English Professor Ivy Schweitzer was awarded a $250,000 grant from the National Endowment of the Humanities in June to continue her work on the Occom Circle Project, according to a College press release. The project aims to establish an online archive of Samson Occom's works, which represent the largest surviving collection of writings produced by a Native American prior to the 20th century.
Occom, a Mohegan Indian, was a student of the College's founder Eleazer Wheelock, and many of his works are kept in Baker-Berry Library and Rauner Special Collections Library.
The three-year grant, which is a part of the NEH's Scholarly Editions program, will begin in January 2011 and continue through January 2014, Schweitzer said.
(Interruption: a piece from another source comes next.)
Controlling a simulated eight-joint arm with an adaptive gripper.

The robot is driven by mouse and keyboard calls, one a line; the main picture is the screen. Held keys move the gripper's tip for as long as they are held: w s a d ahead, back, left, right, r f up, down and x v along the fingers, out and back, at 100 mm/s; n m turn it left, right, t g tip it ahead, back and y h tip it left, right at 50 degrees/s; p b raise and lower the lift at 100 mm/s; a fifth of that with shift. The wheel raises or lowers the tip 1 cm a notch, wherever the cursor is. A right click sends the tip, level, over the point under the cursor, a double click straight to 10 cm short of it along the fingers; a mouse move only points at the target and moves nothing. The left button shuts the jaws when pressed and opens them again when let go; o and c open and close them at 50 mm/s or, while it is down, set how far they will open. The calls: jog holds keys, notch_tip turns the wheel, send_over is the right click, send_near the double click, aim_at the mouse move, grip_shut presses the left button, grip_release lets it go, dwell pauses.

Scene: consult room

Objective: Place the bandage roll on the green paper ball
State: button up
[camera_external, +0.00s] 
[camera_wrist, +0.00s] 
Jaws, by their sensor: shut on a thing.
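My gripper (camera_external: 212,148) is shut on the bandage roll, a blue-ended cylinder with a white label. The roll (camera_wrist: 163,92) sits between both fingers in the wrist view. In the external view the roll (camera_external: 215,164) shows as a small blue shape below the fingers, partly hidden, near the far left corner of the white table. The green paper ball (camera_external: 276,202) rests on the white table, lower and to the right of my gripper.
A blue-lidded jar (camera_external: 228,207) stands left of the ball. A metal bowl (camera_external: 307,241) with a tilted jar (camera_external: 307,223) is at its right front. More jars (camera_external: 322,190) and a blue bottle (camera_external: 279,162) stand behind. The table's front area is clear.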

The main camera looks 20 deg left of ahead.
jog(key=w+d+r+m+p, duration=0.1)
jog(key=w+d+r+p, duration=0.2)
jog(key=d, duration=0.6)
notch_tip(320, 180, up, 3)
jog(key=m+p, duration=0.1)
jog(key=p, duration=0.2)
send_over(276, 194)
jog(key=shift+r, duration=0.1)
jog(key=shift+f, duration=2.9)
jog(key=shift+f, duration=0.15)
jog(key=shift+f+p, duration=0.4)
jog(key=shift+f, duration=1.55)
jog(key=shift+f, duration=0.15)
The collection is unique in that it not only includes works by Occom but also letters written to Occom, letters about Occom and other related archives, Schweitzer said. The digital archive will cross-link related material and correspondences and contain annotated versions of the text, she said.
"This puts Occom at the center of a larger cultural movement in which you can see how important his work is," Schweitzer said.
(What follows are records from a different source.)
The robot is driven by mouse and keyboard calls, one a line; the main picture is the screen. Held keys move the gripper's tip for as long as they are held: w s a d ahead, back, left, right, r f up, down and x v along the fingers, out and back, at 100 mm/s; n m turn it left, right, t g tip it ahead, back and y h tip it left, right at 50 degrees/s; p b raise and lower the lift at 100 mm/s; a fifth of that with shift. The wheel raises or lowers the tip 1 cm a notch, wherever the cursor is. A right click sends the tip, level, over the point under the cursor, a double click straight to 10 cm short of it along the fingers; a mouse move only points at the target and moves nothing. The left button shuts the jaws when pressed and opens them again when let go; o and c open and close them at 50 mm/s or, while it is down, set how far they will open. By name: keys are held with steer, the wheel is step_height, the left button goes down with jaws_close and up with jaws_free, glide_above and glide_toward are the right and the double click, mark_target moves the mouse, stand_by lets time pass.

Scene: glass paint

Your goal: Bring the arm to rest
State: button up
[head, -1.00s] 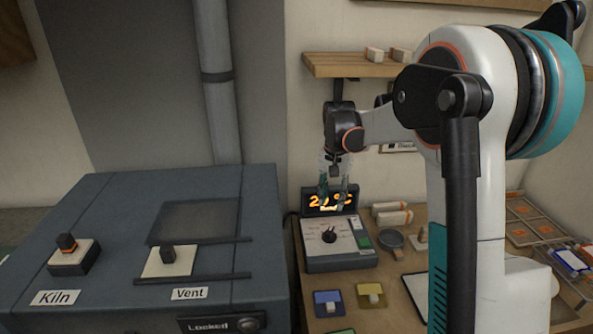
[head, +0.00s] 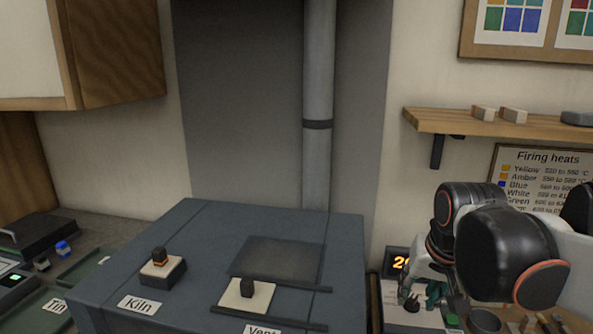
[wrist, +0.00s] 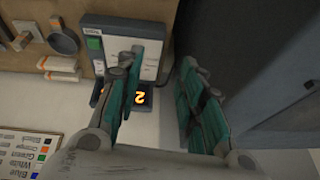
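My arm (head: 510,255) is folded low at the right of the head view. My gripper (wrist: 162,62) shows in the wrist view with its two teal-padded fingers apart and nothing between them. In the head view part of one teal finger (head: 433,294) shows beside the controller; the rest is hidden behind my arm. The controller (wrist: 151,36) has a green button, and its orange-lit display (wrist: 143,99) is partly covered by a finger. The display also shows at the left of my arm in the head view (head: 397,262).
The blue-grey kiln (head: 200,250) stands close to the left of my gripper, with Kiln and Vent switches on top. A wooden shelf (head: 480,124) and a firing heats chart (head: 540,165) are on the wall above my arm. A magnifier-like round tool (wrist: 63,42) lies near the controller.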

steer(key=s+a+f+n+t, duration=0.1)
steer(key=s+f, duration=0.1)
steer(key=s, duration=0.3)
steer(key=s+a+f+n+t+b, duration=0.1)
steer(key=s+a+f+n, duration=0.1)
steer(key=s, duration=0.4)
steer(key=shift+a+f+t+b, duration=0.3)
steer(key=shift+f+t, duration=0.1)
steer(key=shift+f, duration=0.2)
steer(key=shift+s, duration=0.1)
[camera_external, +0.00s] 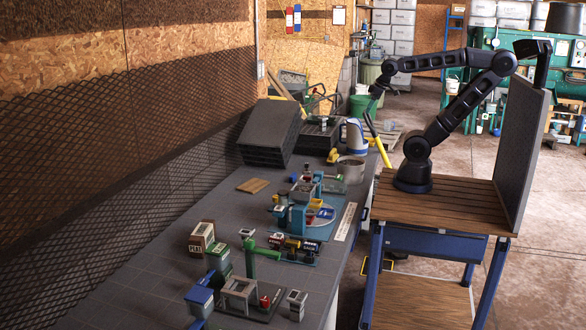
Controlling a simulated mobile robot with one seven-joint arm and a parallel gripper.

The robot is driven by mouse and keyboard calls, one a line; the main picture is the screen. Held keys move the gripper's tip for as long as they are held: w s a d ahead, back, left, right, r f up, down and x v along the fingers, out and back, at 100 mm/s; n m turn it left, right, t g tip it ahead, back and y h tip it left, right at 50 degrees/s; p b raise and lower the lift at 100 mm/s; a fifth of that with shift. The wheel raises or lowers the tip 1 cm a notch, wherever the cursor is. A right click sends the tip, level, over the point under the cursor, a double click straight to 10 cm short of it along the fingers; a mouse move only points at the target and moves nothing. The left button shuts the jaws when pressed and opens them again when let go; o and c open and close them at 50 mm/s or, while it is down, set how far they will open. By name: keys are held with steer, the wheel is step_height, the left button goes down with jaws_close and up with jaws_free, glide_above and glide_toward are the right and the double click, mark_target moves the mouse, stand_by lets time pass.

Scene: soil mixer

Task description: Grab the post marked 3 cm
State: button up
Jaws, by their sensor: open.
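My gripper (374,98) is at the end of my raised arm, over the far right end of the long grey workbench (135,275). It points down and is open, with nothing visible in it. I cannot make out a post marked 3 cm, as any markings are too small to read. A green upright post with a side arm (250,262) stands in the near group of devices. A blue device with coloured parts (300,196) stands on a blue mat (343,222) farther along. My gripper is well above and beyond both groups.
Dark stacked trays (270,132) stand at the back of the bench. The bench's left side is mostly clear.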

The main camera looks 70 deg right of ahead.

The online archive is also significant because it encourages groups of humanities academicians to work together on a larger project, she said.
Schweitzer is collaborating with members of several College departments on the project, including College archivist Peter Carini, Barbara Knauff, a member of the curricular computing staff, and Mark Mounts, who developed customized Text Encoding Initiative software to markup the documents, according to the press release. James O. Freedman Presidential Scholars Mitch Davis '11 and Nina Maja Bergmar '11 will also work with Schweitzer on the project.
Davis is a member of The Dartmouth Senior Staff.
"This project is kind of like having a lab for the sciences," Schweitzer said. "I would really encourage other humanists to work in this collaborative multi-generational way."
Schweitzer first became interested in Occom after viewing a presentation at a Dartmouth powwow in May 2005, she said.
"We were talking to Mohicans during the powwow and after the presentation an older man raised his hand and said to me, If Occom is as important as you say he is, why isn't there more information about him at the College,'" Schweitzer said.
Schweitzer said she agreed that the College's decision not to celebrate Occtom represented a substantial "omission" from College history. The Occom Circle Project began after Schweitzer taught a first-year seminar in 2005 focusing on Occom's work but had difficulty accessing his letters, she said.
As a result, Schweitzer proposed a one-term fellowship with the Dartmouth Center for the Advancement of Learning in Fall 2006. DCAL provided the initial funding for digitizing Occom's works, she said, but funding for the project ran out after the prototype for the website had been created. Schweitzer then began working with several Presidential Scholars on the Occom Circle Project, she said.
The online archive of Occom's works is based in many ways on Brown University's "Slavery and Justice" committee, which explored and digitized records detailing the history of slavery at Brown, she said.
A prototype of the archives is currently available online and the website is expected to be completed by 2014, Schweitzer said.